À ce stade de l’horreur, et pour que Justice soit enfin rendue, le poète ne
peut que souhaiter la vengeance, une vengeance qui semble appelée de manière
d’autant plus radicale qu’il emprunte la solennité prophétique du ton
biblique : « Et l’Archange jeta / Les torches de la
Vengeance / Dans la Vallée du Jugement ». Échec du cheminement au sein
du bon labyrinthe de l’amour, émergence
d’un labyrinthe infernal paradoxalement né d’une bifurcation au sein de cet
impossible labyrinthe de l’amour, semblent ne laisser pour seules possibilités
que le Jugement et la Vengeance, expression d’une Sainte colère sur le mode
vétéro-testamentaire rétablissant peut-être enfin un semblant d’équilibre. Figure de la ville voire du
monde sans amour, le labyrinthe est ici prison, lieu de laideur, douleur,
supplice, agonie. Image conforme
d’ailleurs à la tradition majoritaire des emplois du terme ; image
inversée d’un labyrinthe positif de l’amour, où le bonheur et la vocation
de l’être humain seraient de s’engager indéfiniment, sans plus jamais la
quitter, dans la voie de l’amour des autres ; labyrinthe du non-amour en
quelque sorte, figure négative de la solitude et de l’anonymat menant au
désespoir, figure de l’enfer du non-amour. Car ainsi que le dit le Curé de
campagne de Bernanos « l’enfer […] c’est de ne plus aimer ». Ici, la bifurcation égarante
se révèle donc labyrinthe à part entière et c’est encore vers un labyrinthe
dans le labyrinthe qu’Yves Cosson nous entraîne : un labyrinthe négatif,
égarant et mortifère s’ouvrant dans le bon labyrinthe de l’amour infini,
et dont il serait le miroir inversé.

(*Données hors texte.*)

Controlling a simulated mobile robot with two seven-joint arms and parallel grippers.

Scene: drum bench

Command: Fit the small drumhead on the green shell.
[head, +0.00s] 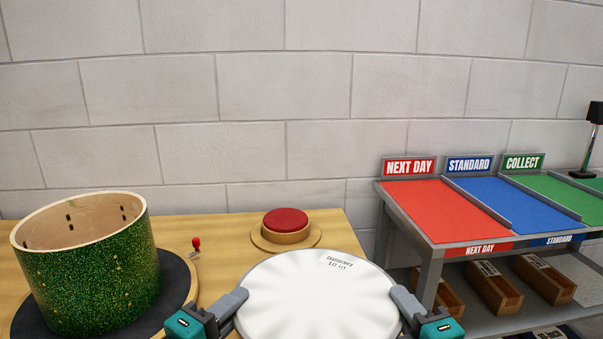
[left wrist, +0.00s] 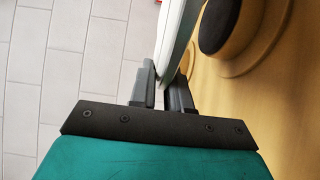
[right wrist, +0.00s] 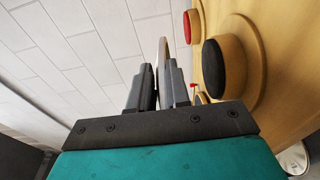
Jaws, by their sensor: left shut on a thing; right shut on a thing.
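The green shell (head: 95,285) is a sparkly green drum with a bare wooden rim and an open top. It stands upright on a dark round pad (head: 178,285) at the left of the bench in the head view. The small drumhead (head: 318,295) is a white disc with a "10 in" label, at the bottom middle of the head view. My left gripper (head: 238,300) is shut on its left edge, and my right gripper (head: 400,300) is shut on its right edge. The drumhead shows edge-on in the left wrist view (left wrist: 176,40). The drumhead is apart from the shell, to its right.
A red button (head: 286,220) on a round wooden base stands on the bench behind the drumhead. A small red-knobbed lever (head: 196,245) is beside the dark pad. A sloped rack (head: 440,210) with red, blue and green lanes stands at the right, with wooden boxes (head: 495,288) below.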

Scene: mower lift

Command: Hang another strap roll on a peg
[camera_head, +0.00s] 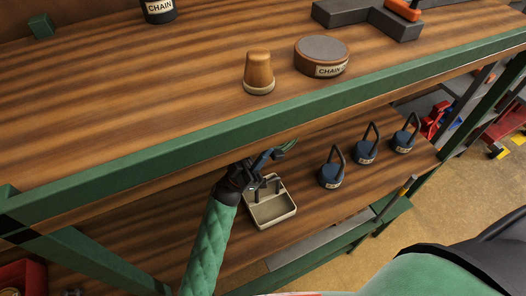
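Several small dark blue items with upright black loops and pale labels stand in a row on the lower wooden shelf: a near one (331,176), a middle one (365,153) and a far one (403,141). They may be the strap rolls, but I cannot read their labels. My left gripper (281,154) is over the lower shelf, left of this row, above the back of a cream tray (270,213). Its fingers are small and dark, and I cannot tell whether they hold anything. My right gripper is out of view.
The green front beam (180,150) of the upper shelf runs just above my left gripper. On the upper shelf stand a wooden cone-shaped piece (259,72), a round tin labelled CHAIN (321,56) and grey blocks (370,17). Open floor (450,200) lies at right.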

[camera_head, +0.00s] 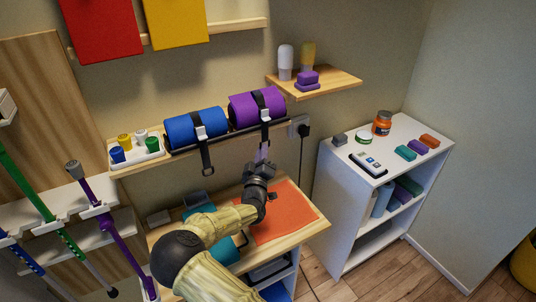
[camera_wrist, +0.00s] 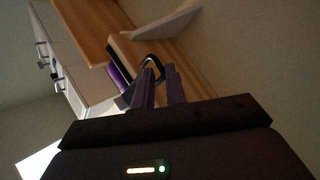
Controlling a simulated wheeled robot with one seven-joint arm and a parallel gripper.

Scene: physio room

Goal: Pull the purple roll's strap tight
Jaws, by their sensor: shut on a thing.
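The purple roll (camera_head: 243,111) lies on a narrow wall shelf, with a black strap (camera_head: 267,128) around it and a pale buckle (camera_head: 266,115) at its front. The strap's tail hangs down from the buckle. My gripper (camera_head: 263,151) is just below the roll, its fingers closed on the lower part of this tail. In the wrist view my gripper's fingers (camera_wrist: 162,88) are close together, with the black strap (camera_wrist: 152,61) looping at their tips. A bit of the purple roll (camera_wrist: 119,80) shows beyond them. The fingers hide the strap's end.
A blue roll (camera_head: 190,130) with its own hanging strap lies left of the purple one. A small shelf (camera_head: 335,82) with bottles and purple blocks is above right. Below is a wooden table with an orange mat (camera_head: 283,212). A white cabinet (camera_head: 335,180) stands at the right.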

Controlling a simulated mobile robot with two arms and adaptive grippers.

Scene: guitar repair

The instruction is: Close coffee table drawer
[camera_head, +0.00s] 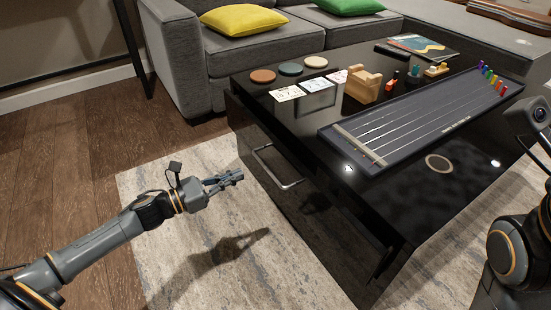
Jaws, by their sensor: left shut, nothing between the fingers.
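The black glossy coffee table (455,165) stands in the middle of the view. Its drawer shows on the table's left side, with a silver bar handle (276,168). The dark front blends with the table, so I cannot tell how far the drawer stands open. My left gripper (238,176) is shut and empty. In the picture it is just left of the handle, apart from it, above the rug. My right arm shows at the right edge, but its fingers are not in view.
On the tabletop are a long stringed board (420,118), a wooden block (363,85), round coasters (263,76), cards (287,93) and a magazine (422,46). A grey sofa (270,45) stands behind. The pale rug (190,245) left of the table is clear.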

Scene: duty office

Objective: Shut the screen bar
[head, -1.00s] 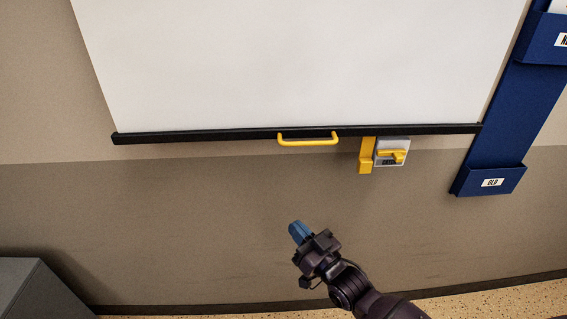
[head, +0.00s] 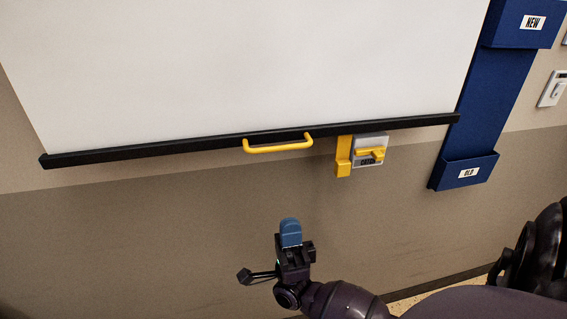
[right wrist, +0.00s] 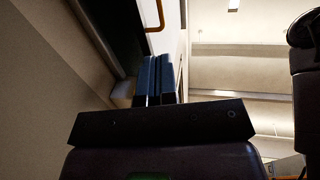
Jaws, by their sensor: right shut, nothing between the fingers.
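The black screen bar (head: 200,146) runs along the bottom of a white pull-down screen (head: 240,60) on the wall. A yellow handle (head: 278,147) hangs at the middle of the bar; it also shows at the top of the right wrist view (right wrist: 158,14). A grey catch plate with a yellow lever (head: 370,152) and a yellow bracket (head: 343,158) sits just under the bar, right of the handle. My right gripper (head: 290,232) is shut and empty, below the handle and apart from it. Its blue fingers show together in the right wrist view (right wrist: 155,80). My left gripper is not seen.
A blue wall rack with a NEW pocket (head: 520,32) and an OLD pocket (head: 466,182) hangs right of the screen. A light switch (head: 553,90) is at the far right. The wall below the bar is bare around my gripper.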

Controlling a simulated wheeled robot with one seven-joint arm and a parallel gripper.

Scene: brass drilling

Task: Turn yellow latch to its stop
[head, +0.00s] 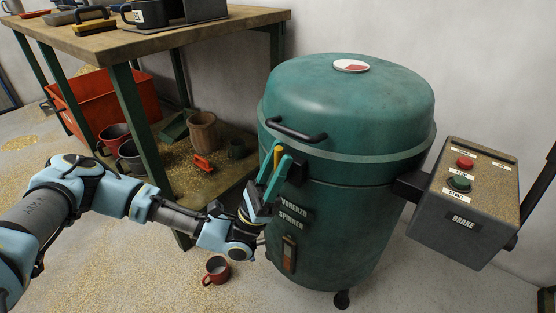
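The yellow latch (278,156) is on the front of the green drum machine (340,220), just below the lid's rim and the black handle. Only a small upright part of it shows; the rest is hidden behind my fingers. My gripper (278,163) reaches up from the lower left, its two teal fingertips at the latch. One finger is to the left of the yellow part and the other to its right. Whether they press on it or leave a gap is too small to tell. The drum's domed lid (345,95) is down.
A grey control box (465,215) with red and green buttons, marked BRAKE, juts out at the drum's right. A workbench (150,45) with a lower shelf stands at the left. A red mug (216,270) is on the floor beneath my wrist. Open floor lies in front.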

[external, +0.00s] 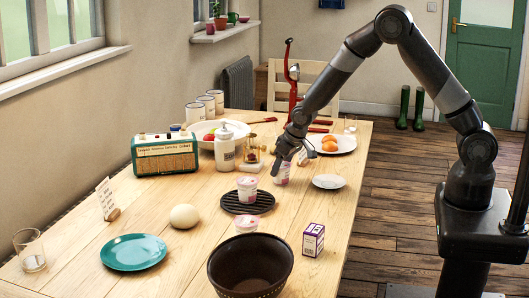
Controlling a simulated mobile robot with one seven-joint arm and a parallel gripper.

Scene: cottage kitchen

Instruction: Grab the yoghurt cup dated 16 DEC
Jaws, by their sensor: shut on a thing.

Que le poète use du motif du
labyrinthe comme structure latente de l’écriture ou en figure explicite – de
même que dans « la recherche du temps perdu » de l’enfance, le chemin
vers et entre les êtres, qu’il soit celui de l’individu confronté à l’Histoire
ou à la solitude ordinaire de la Ville, peut bien aussi s’assimiler à un
labyrinthe où, si l’on progresse toujours plus avant, l’on ne saurait
faire en revanche l’économie du risque des bifurcations, qui sont autant de
menaces d’égarement, de fourvoiement. L’amour cependant constitue
surtout dans l’œuvre un véritable fil d’Ariane spirituel et
poétique : Au labyrinthe de
l’existence, si l’amour entre l’homme et la femme devient rempart contre la
mort c’est qu’il prend valeur religieuse par la caution de l’amour divin, comme
ce dernier cautionne aussi l’amour d’un langage poétique à la fois labyrinthe
et fil d’Ariane vers la Divinité. Dans l’œuvre d’Yves
Cosson l’amour prend aussi, et surtout,
le visage de la femme aimée, Gabrielle, sa femme au nom d’archange ;
lyrique passionné, lyrique né, le poète chante, et souvent, la haute joie profonde de cet amour de
toute une vie : « Femme qui m’est donnée / mère de mes enfants
/ je t’aime / à la vie à la mort / et pour l’éternité ». Ou dans
cet autre poème : « Entre
toutes les femmes et sur tout le pays / Ton ombre Gabrielle comme un manteau de
nuit / Tendu sur les hameaux de barrière en palis / Se pare de tendresse et de
chatons de saule. » Comparaison et fortes images,
d’inspiration plus encore sur-romantique - à la Cadou - que surréaliste,
s’associent dans ce texte à une réminiscence de la prière catholique à Marie
pour suggérer une ferveur s’exprimant par l’hyperbole de la généralisation,
ferveur quasi religieuse, de l’amour entre l’homme et la femme - et son mystère. Alors, de
quelle manière inclure ici, dans ce champ si privilégié de l’amour entre
l’homme et la femme, la déclaration du poète sur son entrée « au
labyrinthe de l’amour » ? Peut nous y
inviter bien sûr une riche et longue intertextualité, remontant à Boccace avec Il Corbaccio
(Le Songe) qui date de 1354,
parce que le texte a un moment été sous-titré Laberinto d’amore !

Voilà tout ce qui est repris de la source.